Non gli bastano infine le risposte rassicuranti del padre, lui guarda altrove, fa nuove amicizie, legge «libri proibiti» e viene anche in contatto, grazie al fratello che frequenta un atelier, con il mondo dell’intellighenzia e giovani artisti ebrei che non studiavano libri sacri e non pronunciavano benedizioni.

Ma poi, trasferitosi con la madre e un fratellino da zii e cugini nella cittadina di Bilgoraj a causa del tifo che imperversava a Varsavia, ritrova un mondo di vecchio ebraismo con il suo tesoro di spiritualità e dà libero sfogo al proprio entusiasmo: «Il tempo sembrava scorrere all’indietro. Vivevo la storia ebraica».

Ma i tempi cambiano e Isaac osserva con interesse quei giovani che fondano una società sionista, legge scrittori europei e russi e si entusiasma per Spinoza che gli mette in subbuglio il cervello. Infine accetta di insegnare l’ebraico a principianti, maschi e femmine.

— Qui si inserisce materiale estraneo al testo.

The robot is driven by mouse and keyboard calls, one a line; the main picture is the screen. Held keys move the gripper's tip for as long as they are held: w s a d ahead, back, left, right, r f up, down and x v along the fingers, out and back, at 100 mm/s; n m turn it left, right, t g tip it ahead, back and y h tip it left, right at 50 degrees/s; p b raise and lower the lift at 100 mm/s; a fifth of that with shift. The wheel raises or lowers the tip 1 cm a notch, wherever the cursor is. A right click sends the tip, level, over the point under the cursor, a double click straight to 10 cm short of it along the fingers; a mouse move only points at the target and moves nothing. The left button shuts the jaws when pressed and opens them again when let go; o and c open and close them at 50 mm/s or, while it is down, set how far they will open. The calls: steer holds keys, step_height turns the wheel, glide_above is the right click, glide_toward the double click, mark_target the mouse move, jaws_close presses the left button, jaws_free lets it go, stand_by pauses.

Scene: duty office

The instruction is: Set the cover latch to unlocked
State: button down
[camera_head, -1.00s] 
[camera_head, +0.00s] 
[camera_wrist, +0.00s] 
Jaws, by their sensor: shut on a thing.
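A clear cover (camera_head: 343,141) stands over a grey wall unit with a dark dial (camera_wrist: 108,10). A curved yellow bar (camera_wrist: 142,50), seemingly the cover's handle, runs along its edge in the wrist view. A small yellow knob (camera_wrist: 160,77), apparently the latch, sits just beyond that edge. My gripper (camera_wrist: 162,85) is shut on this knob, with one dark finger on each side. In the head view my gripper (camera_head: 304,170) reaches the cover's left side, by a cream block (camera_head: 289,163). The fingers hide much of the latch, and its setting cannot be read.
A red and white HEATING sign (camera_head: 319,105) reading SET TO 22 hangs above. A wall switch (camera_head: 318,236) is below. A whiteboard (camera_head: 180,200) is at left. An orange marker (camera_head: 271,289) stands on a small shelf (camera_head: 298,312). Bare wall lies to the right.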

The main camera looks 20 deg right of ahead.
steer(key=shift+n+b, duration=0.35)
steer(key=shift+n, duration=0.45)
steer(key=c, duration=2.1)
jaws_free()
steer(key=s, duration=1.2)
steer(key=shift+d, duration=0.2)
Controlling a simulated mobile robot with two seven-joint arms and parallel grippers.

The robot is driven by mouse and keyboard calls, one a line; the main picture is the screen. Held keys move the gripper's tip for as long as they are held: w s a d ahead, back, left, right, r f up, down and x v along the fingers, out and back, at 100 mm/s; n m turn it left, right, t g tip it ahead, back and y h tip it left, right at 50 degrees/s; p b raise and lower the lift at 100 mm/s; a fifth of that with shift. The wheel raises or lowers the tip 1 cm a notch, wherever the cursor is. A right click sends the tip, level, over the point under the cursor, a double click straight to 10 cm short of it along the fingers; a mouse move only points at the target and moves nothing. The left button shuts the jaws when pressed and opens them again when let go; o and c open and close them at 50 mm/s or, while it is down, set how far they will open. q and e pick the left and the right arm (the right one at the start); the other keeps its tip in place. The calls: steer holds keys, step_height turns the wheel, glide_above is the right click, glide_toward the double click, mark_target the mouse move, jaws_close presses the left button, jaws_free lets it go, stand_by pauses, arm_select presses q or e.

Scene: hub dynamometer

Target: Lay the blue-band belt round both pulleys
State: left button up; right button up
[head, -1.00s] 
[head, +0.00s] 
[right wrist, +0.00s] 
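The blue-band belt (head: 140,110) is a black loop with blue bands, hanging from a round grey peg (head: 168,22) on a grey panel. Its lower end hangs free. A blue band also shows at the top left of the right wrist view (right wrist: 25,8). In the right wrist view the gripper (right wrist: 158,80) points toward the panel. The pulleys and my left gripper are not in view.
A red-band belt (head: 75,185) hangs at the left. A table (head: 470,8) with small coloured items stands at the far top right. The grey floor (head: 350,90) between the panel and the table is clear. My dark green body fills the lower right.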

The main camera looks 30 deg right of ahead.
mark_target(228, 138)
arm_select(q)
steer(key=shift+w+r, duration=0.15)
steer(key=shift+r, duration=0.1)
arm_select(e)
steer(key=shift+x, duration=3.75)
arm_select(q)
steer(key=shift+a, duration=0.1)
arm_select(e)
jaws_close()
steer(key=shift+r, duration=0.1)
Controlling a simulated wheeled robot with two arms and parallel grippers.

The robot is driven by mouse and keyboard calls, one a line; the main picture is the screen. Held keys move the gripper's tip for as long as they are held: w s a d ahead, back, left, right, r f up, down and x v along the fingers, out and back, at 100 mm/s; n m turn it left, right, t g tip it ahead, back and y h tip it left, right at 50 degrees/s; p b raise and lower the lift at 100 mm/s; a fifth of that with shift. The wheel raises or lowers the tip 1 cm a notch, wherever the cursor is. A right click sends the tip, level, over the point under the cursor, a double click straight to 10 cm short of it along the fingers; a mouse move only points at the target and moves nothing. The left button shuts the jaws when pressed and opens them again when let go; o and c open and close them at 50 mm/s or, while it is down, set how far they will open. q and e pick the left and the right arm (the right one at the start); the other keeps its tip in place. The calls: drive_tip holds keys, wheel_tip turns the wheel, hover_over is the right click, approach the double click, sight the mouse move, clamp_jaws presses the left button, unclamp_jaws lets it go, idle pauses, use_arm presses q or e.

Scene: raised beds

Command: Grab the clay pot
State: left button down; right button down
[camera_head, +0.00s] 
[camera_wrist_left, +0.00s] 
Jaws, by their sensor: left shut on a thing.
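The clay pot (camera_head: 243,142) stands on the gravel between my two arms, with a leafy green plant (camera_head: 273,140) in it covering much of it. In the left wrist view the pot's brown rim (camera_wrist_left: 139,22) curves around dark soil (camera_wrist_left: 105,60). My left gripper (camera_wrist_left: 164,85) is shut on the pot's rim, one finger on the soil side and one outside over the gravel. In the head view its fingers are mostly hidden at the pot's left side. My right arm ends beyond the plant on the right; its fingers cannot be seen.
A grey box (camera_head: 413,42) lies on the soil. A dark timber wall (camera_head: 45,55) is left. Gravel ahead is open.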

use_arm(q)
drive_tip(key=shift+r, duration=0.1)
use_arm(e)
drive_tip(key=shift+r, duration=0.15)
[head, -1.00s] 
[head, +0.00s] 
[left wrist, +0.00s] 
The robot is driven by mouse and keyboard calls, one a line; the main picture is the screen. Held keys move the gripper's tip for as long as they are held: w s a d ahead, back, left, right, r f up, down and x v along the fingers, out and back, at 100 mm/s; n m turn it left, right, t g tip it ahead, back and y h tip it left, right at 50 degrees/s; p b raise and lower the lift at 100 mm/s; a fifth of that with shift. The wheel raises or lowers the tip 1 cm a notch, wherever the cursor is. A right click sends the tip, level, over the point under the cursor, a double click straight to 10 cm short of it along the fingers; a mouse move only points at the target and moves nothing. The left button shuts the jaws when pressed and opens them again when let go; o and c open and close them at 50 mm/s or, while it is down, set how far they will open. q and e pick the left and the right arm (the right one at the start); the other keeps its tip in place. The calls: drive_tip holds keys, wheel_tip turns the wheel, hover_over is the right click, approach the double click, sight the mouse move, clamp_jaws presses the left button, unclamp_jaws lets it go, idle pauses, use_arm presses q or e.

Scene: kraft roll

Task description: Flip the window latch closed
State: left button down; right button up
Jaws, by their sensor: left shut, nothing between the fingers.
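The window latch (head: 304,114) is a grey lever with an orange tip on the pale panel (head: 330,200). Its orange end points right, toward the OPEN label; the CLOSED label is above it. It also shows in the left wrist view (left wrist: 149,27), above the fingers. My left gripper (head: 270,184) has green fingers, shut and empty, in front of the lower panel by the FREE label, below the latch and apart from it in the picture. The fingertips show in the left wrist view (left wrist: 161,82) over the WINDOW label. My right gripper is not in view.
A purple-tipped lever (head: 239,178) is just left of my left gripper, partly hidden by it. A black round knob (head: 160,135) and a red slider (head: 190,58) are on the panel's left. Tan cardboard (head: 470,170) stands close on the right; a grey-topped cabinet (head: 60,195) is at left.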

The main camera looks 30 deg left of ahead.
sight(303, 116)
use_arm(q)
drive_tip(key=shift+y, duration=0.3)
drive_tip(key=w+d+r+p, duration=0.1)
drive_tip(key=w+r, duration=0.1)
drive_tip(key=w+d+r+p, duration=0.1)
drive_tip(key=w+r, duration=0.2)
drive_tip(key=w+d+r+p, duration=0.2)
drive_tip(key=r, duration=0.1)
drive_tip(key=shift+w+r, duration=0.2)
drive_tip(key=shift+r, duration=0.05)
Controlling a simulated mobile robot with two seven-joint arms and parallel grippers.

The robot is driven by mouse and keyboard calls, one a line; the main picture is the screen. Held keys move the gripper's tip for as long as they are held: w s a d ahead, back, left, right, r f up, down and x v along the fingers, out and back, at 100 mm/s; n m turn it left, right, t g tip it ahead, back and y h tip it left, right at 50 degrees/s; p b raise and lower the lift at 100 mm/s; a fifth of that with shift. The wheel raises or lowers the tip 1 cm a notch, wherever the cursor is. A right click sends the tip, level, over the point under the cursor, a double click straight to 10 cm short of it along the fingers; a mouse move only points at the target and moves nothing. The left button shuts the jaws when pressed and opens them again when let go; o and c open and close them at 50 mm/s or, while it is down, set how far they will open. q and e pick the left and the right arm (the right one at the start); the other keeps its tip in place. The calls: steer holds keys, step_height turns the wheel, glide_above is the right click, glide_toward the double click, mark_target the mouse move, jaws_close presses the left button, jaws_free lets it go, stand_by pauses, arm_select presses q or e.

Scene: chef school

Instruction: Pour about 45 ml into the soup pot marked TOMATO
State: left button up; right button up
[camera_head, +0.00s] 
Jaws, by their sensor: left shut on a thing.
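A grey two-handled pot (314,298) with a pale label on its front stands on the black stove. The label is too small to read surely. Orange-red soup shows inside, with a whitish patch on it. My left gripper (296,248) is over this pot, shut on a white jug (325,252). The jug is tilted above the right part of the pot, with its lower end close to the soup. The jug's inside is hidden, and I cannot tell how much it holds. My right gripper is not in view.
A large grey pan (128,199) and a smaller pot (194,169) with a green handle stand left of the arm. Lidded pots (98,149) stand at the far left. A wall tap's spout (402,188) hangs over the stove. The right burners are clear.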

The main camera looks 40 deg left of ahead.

E forse qualcosa di più intenso si metterà in moto: «Ero pronto per il tumulto che gli scrittori chiamano “amore”», confessa da ultimo.

Ma anche per ridisegnare quel mondo che aveva segretamente assorbito in tanti splendidi romanzi e racconti, in cui ogni lettore cerca alla fine un ruolo come personaggio per sentirsi più addentro, a curiosare come faceva il piccolo Isaac all’ombra del padre.